A small girl in the back of the class blurts out, “It means they hate you for being different.”
The eloquence of her estimation and the obvious experience behind it strikes me as if I were not prepared for it. I see myself in her desk long ago, thinking along similar lines but without the courage or opportunity to actually express them publically.
That is the power of NAMI Ending the Silence. We address an unspoken dynamic that exists in every facet of the high school experience. And yet no one acknowledges it. No one validates the feelings and questions relating to it. No one demonstrates the dire consequences of ignoring warning signs. And nobody equips these students with the essential tools in saving and improving the lives of those afflicted with severe mental illness.
NAMI Ending the Silence succeeds where so many other forms of outreach fail because of the genuine validity of our experience. Unlike many health teachers who work out of a book and have no personal context to draw on, we have the lived expertise acquired through years of struggle. We understand the hurt and anguish like no other and have earned the authority to portray hope as more than a concept. To us hope is a way of life that does not diminish our pain or give power to it.

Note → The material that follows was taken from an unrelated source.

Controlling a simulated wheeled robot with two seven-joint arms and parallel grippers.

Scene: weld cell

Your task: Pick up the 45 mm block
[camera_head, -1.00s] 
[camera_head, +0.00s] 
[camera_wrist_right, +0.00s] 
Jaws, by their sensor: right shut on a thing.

What struck me about this young student’s eloquent and honest summation of stigma was not just its accuracy but also the courage to break through the bondage of discrimination through one singular voice. I could never have done this when I was in school. At that time, being different was my only identity and my existence was defined as an isolated intruder with nothing in common with anybody. So often my mind would cry out with hopeless fervor for somebody to care for me. Somebody who would understand me, teach me and remind me of my forgotten value.

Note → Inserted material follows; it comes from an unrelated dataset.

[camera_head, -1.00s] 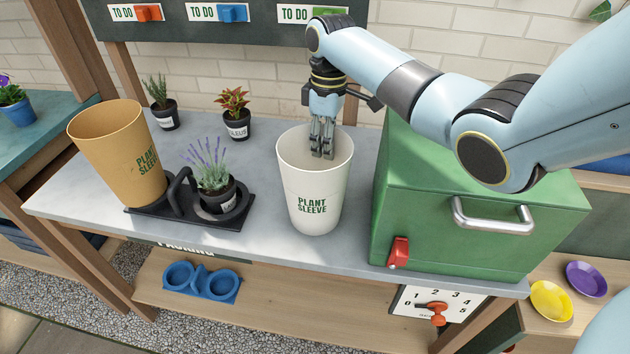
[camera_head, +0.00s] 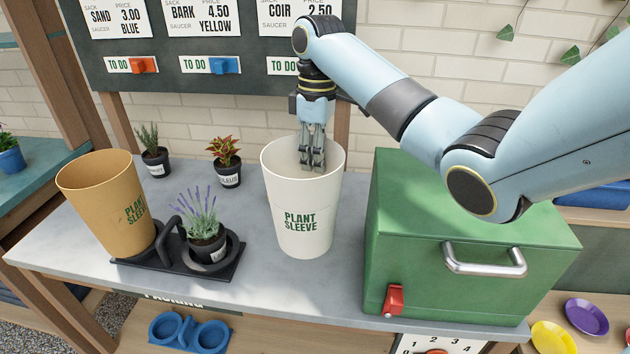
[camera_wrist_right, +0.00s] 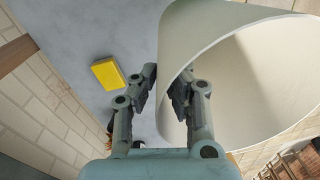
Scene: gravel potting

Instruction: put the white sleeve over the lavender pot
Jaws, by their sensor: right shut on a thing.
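The white sleeve (camera_head: 302,195), an open tapered cup marked PLANT SLEEVE, is upright, right of the lavender pot (camera_head: 208,250). My right gripper (camera_head: 312,165) reaches down from above and is shut on the sleeve's back wall at the rim. In the right wrist view, the gripper (camera_wrist_right: 160,95) has a finger on each side of the white wall (camera_wrist_right: 185,55). The sleeve appears held a little above the bench. The lavender pot is dark with purple flower spikes and stands in the right ring of a black carrier (camera_head: 195,272), uncovered. My left gripper is out of view.
A tan sleeve (camera_head: 105,205) stands at the carrier's left end, beside its upright handle (camera_head: 163,240). Two small potted plants (camera_head: 154,150) (camera_head: 227,165) stand behind. A green box (camera_head: 460,235) is close on the right. A yellow block (camera_wrist_right: 109,73) lies on the bench.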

That is what I am doing with every NAMI Ending the Silence presentation. I am screaming out to a stigmatized world that hope and inclusion are not the sole property of those our society defines as mentally healthy. Now I am receiving an answer. Now I am rallying the troops to stand up for issues once labeled as taboo or dangerous. When I relate stories of foiled suicide attempts I am restoring an all too often lost faith in the value of troubled lives. When I sound off about my accomplishments I help end the myth of our defective nature. And when I say there is hope for us to live a life of substance and value, I am drawing a line in the sand saying that no person should be hated because they are different.